To me, this isn’t just about one avant-garde fancy-schmancy brand, avant-garde and fancy-schmancy though it may be. What inspires me about this olive oil bottle is what it says about the needlessness of garish, colorful, sales-y packaging, and what similarly minimalist “packaging” could look like in other aspects of life beyond retail.

You see, with the elections coming up, brand management has been on my mind a lot lately. Every election cycle, it frustrates me to see millions of dollars poured into advertising whose sole intent is to discredit an opponent. Deserved or not, to me that kind of advertising speaks more to the character of the candidate running the ad: Someone who isn’t confident that they can win on their own merits. I know running poisonous ads is part of the campaign game, but that doesn’t make it any better.

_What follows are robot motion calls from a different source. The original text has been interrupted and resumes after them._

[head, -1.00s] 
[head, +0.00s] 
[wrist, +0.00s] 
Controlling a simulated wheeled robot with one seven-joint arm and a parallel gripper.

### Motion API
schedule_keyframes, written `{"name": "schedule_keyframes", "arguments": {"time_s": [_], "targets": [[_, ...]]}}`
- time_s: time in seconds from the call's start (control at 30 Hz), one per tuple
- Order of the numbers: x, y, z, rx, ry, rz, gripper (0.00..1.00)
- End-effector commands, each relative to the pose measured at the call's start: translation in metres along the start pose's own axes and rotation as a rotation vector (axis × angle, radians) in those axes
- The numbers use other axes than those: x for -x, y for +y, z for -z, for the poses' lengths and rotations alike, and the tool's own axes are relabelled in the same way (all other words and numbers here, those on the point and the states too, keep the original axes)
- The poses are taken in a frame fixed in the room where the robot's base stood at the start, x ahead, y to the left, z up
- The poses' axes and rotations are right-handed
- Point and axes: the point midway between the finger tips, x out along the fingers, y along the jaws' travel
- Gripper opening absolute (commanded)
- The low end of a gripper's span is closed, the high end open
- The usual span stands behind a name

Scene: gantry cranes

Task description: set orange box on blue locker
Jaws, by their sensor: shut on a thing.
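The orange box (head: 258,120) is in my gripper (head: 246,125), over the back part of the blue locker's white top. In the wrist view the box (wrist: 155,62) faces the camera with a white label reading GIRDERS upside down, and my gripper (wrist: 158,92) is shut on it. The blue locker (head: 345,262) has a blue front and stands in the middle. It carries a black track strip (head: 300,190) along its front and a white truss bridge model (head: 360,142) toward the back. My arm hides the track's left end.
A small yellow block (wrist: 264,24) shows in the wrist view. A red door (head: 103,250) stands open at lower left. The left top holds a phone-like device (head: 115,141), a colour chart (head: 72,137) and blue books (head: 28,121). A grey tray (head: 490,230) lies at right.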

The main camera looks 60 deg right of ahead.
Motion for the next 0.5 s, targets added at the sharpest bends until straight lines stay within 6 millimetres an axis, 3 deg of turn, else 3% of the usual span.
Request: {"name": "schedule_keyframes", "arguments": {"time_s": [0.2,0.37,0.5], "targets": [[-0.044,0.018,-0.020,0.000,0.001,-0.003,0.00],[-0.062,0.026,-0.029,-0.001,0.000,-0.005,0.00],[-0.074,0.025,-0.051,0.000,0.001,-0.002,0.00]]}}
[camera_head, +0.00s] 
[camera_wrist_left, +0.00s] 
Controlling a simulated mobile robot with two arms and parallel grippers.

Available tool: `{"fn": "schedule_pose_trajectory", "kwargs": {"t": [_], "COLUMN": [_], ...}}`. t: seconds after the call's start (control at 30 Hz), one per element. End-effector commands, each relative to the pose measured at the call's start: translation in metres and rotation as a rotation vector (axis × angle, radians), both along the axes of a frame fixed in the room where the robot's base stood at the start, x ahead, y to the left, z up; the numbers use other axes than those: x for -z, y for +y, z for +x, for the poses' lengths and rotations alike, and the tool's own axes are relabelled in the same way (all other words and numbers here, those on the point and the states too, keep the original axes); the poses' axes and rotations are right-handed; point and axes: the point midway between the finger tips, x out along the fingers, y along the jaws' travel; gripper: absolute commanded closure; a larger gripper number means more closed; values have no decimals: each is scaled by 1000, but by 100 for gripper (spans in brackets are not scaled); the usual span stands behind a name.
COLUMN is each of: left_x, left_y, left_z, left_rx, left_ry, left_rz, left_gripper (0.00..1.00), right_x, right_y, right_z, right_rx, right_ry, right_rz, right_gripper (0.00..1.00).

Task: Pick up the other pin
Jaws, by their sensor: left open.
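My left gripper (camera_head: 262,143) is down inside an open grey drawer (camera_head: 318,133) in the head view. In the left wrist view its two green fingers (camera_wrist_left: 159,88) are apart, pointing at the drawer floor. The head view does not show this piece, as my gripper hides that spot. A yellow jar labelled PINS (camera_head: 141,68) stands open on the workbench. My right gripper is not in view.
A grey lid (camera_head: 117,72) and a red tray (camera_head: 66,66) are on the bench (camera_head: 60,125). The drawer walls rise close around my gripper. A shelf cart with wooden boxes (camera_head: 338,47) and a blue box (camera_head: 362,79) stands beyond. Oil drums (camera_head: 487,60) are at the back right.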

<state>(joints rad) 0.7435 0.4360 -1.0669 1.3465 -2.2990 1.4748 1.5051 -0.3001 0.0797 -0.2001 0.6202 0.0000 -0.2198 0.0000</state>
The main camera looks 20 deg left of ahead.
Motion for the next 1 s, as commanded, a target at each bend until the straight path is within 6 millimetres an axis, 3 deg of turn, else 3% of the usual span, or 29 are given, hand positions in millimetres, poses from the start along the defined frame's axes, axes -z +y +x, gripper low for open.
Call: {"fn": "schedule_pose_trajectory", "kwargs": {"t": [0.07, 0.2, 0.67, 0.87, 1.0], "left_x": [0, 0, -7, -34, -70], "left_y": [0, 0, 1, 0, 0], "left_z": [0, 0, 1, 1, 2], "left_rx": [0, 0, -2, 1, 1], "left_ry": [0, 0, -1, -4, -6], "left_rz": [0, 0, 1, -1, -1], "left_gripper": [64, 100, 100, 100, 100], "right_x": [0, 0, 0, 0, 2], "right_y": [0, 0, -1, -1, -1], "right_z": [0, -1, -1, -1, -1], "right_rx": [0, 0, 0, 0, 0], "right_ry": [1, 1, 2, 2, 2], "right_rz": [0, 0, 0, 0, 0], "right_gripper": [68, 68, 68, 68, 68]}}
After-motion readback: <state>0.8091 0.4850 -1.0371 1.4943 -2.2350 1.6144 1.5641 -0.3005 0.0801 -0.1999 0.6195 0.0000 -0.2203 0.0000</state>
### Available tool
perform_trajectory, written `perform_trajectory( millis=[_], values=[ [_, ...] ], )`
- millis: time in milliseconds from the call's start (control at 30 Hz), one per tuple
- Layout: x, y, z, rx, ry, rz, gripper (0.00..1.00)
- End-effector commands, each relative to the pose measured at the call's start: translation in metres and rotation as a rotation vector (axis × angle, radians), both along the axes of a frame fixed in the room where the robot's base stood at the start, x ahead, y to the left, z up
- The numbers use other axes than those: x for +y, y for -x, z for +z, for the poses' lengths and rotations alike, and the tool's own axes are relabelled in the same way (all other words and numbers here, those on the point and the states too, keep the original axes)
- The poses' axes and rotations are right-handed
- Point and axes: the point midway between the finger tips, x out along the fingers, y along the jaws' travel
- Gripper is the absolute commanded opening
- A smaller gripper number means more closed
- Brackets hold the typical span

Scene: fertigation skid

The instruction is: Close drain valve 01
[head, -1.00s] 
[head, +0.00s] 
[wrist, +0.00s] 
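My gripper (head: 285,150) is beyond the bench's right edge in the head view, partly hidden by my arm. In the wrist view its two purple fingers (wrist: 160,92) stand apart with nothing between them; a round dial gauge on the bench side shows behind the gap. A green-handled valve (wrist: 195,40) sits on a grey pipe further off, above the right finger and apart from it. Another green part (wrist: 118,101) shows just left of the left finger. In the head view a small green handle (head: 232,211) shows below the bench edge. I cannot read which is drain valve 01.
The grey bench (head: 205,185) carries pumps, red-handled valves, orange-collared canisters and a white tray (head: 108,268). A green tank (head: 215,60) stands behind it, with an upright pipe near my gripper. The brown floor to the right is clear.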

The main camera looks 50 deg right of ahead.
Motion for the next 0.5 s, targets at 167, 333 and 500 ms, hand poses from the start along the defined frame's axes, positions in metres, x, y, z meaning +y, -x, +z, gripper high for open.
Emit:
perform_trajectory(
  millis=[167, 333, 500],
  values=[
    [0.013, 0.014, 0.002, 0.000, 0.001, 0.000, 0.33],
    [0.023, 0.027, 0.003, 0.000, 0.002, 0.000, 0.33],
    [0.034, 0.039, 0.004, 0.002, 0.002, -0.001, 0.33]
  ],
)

What if everything was expected to win or sell on its merits? Primitive Cypress olive oil clearly expects to sell because it’s been globally recognized as a great olive oil. Its bottle can be minimalistic and unusual because it doesn’t–or rather, shouldn’t–matter what the packaging looks like if the product inside is worthy.

Imagine cereal boxes that simply describe the nutritious, tasty food inside without splashes of kooky characters and feeble claims about being “whole grains”–or, perhaps, without having packaging at all. Imagine political candidates who politely described the unique reasons that they were competent, instead of shouting each other down and running hate ads. Imagine cable companies that plainly put out its offers–without bait and switch tactics–and worked hard to be a company worthy of your patronage.

Imagine how freeing that would be, in all aspects of your life: a soothing pantry of bulk foods without words and colors crashing into your eyes; a quiet mind that’s able to make informed decisions without mental clutter; a life working with companies who have to provide honest services or risk going under. Wouldn’t that be nice?